Copy all the material that follows, keeping every character the same.

- _Available data_
(begin)
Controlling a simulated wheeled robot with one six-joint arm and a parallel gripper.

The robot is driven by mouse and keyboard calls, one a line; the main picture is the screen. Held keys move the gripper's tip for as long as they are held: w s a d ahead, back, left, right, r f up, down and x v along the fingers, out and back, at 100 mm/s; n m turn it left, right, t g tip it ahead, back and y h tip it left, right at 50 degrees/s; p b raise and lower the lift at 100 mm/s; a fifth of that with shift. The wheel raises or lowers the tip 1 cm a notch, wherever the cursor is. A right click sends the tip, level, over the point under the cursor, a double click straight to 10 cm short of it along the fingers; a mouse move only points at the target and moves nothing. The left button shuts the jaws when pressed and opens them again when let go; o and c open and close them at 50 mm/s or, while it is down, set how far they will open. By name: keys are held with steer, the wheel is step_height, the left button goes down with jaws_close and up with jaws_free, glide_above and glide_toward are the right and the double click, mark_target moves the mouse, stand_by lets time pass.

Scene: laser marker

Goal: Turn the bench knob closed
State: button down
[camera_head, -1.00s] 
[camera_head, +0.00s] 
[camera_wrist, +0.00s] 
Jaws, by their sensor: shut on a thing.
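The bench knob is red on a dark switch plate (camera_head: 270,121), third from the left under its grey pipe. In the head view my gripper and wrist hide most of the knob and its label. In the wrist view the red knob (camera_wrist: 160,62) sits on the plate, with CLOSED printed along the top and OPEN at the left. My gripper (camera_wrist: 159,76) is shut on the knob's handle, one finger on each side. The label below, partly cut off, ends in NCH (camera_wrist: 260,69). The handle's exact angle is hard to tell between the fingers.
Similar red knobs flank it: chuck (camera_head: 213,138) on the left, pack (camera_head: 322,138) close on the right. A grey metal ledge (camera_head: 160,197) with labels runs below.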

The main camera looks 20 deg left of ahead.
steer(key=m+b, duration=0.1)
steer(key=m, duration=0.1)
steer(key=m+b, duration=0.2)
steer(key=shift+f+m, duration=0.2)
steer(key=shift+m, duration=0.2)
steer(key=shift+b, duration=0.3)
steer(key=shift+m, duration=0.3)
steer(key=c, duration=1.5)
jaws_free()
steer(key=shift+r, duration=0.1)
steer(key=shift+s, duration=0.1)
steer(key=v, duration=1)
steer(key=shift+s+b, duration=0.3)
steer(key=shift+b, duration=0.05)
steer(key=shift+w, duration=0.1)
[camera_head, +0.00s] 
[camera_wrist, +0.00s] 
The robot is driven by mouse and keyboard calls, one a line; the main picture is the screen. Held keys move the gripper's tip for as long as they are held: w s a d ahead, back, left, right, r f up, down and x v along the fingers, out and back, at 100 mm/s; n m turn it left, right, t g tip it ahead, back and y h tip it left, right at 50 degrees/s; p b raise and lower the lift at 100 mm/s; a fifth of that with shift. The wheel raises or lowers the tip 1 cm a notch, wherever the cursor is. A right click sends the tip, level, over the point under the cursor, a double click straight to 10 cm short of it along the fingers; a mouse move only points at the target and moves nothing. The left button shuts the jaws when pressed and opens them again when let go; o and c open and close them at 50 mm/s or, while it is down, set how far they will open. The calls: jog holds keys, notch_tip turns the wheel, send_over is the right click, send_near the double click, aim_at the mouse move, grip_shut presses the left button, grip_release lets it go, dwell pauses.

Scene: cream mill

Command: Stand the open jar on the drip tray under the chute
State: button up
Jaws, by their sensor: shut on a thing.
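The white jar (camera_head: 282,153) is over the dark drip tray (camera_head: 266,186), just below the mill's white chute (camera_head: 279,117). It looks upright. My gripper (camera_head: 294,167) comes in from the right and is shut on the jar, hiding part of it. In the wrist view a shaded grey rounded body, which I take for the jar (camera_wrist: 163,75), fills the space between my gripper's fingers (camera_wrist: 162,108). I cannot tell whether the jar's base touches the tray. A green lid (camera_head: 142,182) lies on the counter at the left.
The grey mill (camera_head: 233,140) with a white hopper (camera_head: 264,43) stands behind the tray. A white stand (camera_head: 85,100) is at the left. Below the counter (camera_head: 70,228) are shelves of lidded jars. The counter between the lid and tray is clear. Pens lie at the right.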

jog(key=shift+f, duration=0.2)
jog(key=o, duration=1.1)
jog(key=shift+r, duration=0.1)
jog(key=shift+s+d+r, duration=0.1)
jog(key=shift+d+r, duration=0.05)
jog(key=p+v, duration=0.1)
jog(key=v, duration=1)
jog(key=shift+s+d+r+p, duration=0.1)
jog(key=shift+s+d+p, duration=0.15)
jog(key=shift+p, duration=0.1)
(end)
- _Output below_
Controlling a simulated wheeled robot with one six-joint arm and a parallel gripper.

The robot is driven by mouse and keyboard calls, one a line; the main picture is the screen. Held keys move the gripper's tip for as long as they are held: w s a d ahead, back, left, right, r f up, down and x v along the fingers, out and back, at 100 mm/s; n m turn it left, right, t g tip it ahead, back and y h tip it left, right at 50 degrees/s; p b raise and lower the lift at 100 mm/s; a fifth of that with shift. The wheel raises or lowers the tip 1 cm a notch, wherever the cursor is. A right click sends the tip, level, over the point under the cursor, a double click straight to 10 cm short of it along the fingers; a mouse move only points at the target and moves nothing. The left button shuts the jaws when pressed and opens them again when let go; o and c open and close them at 50 mm/s or, while it is down, set how far they will open. By name: keys are held with steer, the wheel is step_height, the left button goes down with jaws_close and up with jaws_free, glide_above and glide_toward are the right and the double click, mark_target moves the mouse, stand_by lets time pass.

Scene: laser marker

Goal: Turn the bench knob closed
State: button down
[camera_head, -1.00s] 
[camera_head, +0.00s] 
[camera_wrist, +0.00s] 
Jaws, by their sensor: shut on a thing.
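The bench knob is red on a dark switch plate (camera_head: 270,121), third from the left under its grey pipe. In the head view my gripper and wrist hide most of the knob and its label. In the wrist view the red knob (camera_wrist: 160,62) sits on the plate, with CLOSED printed along the top and OPEN at the left. My gripper (camera_wrist: 159,76) is shut on the knob's handle, one finger on each side. The label below, partly cut off, ends in NCH (camera_wrist: 260,69). The handle's exact angle is hard to tell between the fingers.
Similar red knobs flank it: chuck (camera_head: 213,138) on the left, pack (camera_head: 322,138) close on the right. A grey metal ledge (camera_head: 160,197) with labels runs below.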

The main camera looks 20 deg left of ahead.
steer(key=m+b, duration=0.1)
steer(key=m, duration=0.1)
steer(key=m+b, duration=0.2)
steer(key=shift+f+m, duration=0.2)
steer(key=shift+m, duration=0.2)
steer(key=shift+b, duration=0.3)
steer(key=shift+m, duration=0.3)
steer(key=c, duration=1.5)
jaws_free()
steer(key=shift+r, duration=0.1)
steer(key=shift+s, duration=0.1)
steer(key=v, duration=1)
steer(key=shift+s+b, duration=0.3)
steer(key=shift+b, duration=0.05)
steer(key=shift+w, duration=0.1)
[camera_head, +0.00s] 
[camera_wrist, +0.00s] 
The robot is driven by mouse and keyboard calls, one a line; the main picture is the screen. Held keys move the gripper's tip for as long as they are held: w s a d ahead, back, left, right, r f up, down and x v along the fingers, out and back, at 100 mm/s; n m turn it left, right, t g tip it ahead, back and y h tip it left, right at 50 degrees/s; p b raise and lower the lift at 100 mm/s; a fifth of that with shift. The wheel raises or lowers the tip 1 cm a notch, wherever the cursor is. A right click sends the tip, level, over the point under the cursor, a double click straight to 10 cm short of it along the fingers; a mouse move only points at the target and moves nothing. The left button shuts the jaws when pressed and opens them again when let go; o and c open and close them at 50 mm/s or, while it is down, set how far they will open. The calls: jog holds keys, notch_tip turns the wheel, send_over is the right click, send_near the double click, aim_at the mouse move, grip_shut presses the left button, grip_release lets it go, dwell pauses.

Scene: cream mill

Command: Stand the open jar on the drip tray under the chute
State: button up
Jaws, by their sensor: shut on a thing.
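The white jar (camera_head: 282,153) is over the dark drip tray (camera_head: 266,186), just below the mill's white chute (camera_head: 279,117). It looks upright. My gripper (camera_head: 294,167) comes in from the right and is shut on the jar, hiding part of it. In the wrist view a shaded grey rounded body, which I take for the jar (camera_wrist: 163,75), fills the space between my gripper's fingers (camera_wrist: 162,108). I cannot tell whether the jar's base touches the tray. A green lid (camera_head: 142,182) lies on the counter at the left.
The grey mill (camera_head: 233,140) with a white hopper (camera_head: 264,43) stands behind the tray. A white stand (camera_head: 85,100) is at the left. Below the counter (camera_head: 70,228) are shelves of lidded jars. The counter between the lid and tray is clear. Pens lie at the right.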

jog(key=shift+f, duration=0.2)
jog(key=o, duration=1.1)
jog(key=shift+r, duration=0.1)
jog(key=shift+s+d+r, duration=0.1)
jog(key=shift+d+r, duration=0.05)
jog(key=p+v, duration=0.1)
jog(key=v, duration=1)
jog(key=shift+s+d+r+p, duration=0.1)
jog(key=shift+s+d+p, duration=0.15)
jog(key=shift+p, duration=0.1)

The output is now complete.